_PROBLEM TO WORK ON_:
Repeat the whole listing exactly.

_SOURCE EXCERPT_:

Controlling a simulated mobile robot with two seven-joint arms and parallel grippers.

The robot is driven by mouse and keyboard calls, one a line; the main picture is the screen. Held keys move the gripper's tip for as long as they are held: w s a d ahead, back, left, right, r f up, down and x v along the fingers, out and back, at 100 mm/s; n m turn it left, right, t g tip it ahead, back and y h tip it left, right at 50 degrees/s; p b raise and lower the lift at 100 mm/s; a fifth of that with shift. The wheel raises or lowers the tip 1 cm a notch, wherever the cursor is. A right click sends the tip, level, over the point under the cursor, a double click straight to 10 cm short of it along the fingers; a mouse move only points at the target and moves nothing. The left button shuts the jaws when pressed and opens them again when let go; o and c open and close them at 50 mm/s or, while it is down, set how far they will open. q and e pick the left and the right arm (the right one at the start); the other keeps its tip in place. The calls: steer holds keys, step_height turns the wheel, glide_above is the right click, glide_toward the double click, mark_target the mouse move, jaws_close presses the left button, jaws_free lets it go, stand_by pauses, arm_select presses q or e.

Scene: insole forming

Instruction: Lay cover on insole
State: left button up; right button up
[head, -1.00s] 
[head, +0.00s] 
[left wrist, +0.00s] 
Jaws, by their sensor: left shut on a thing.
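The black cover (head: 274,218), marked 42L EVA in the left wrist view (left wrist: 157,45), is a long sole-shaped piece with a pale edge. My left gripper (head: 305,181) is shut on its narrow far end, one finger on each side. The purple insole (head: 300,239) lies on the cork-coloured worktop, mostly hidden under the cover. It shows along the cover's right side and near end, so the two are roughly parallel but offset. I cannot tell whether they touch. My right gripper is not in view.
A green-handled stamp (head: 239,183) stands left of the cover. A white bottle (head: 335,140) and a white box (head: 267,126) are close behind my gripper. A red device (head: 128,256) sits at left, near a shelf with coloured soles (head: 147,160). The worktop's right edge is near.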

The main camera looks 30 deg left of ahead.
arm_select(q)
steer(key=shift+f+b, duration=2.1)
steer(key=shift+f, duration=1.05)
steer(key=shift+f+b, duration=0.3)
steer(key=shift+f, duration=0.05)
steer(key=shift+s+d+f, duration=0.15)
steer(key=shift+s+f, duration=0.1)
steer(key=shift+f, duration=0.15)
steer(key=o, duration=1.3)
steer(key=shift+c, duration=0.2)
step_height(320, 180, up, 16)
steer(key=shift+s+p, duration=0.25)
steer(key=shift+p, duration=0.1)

_THE COMPLETED TASK_:
Controlling a simulated mobile robot with two seven-joint arms and parallel grippers.

The robot is driven by mouse and keyboard calls, one a line; the main picture is the screen. Held keys move the gripper's tip for as long as they are held: w s a d ahead, back, left, right, r f up, down and x v along the fingers, out and back, at 100 mm/s; n m turn it left, right, t g tip it ahead, back and y h tip it left, right at 50 degrees/s; p b raise and lower the lift at 100 mm/s; a fifth of that with shift. The wheel raises or lowers the tip 1 cm a notch, wherever the cursor is. A right click sends the tip, level, over the point under the cursor, a double click straight to 10 cm short of it along the fingers; a mouse move only points at the target and moves nothing. The left button shuts the jaws when pressed and opens them again when let go; o and c open and close them at 50 mm/s or, while it is down, set how far they will open. q and e pick the left and the right arm (the right one at the start); the other keeps its tip in place. The calls: steer holds keys, step_height turns the wheel, glide_above is the right click, glide_toward the double click, mark_target the mouse move, jaws_close presses the left button, jaws_free lets it go, stand_by pauses, arm_select presses q or e.

Scene: insole forming

Instruction: Lay cover on insole
State: left button up; right button up
[head, -1.00s] 
[head, +0.00s] 
[left wrist, +0.00s] 
Jaws, by their sensor: left shut on a thing.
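The black cover (head: 274,218), marked 42L EVA in the left wrist view (left wrist: 157,45), is a long sole-shaped piece with a pale edge. My left gripper (head: 305,181) is shut on its narrow far end, one finger on each side. The purple insole (head: 300,239) lies on the cork-coloured worktop, mostly hidden under the cover. It shows along the cover's right side and near end, so the two are roughly parallel but offset. I cannot tell whether they touch. My right gripper is not in view.
A green-handled stamp (head: 239,183) stands left of the cover. A white bottle (head: 335,140) and a white box (head: 267,126) are close behind my gripper. A red device (head: 128,256) sits at left, near a shelf with coloured soles (head: 147,160). The worktop's right edge is near.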

The main camera looks 30 deg left of ahead.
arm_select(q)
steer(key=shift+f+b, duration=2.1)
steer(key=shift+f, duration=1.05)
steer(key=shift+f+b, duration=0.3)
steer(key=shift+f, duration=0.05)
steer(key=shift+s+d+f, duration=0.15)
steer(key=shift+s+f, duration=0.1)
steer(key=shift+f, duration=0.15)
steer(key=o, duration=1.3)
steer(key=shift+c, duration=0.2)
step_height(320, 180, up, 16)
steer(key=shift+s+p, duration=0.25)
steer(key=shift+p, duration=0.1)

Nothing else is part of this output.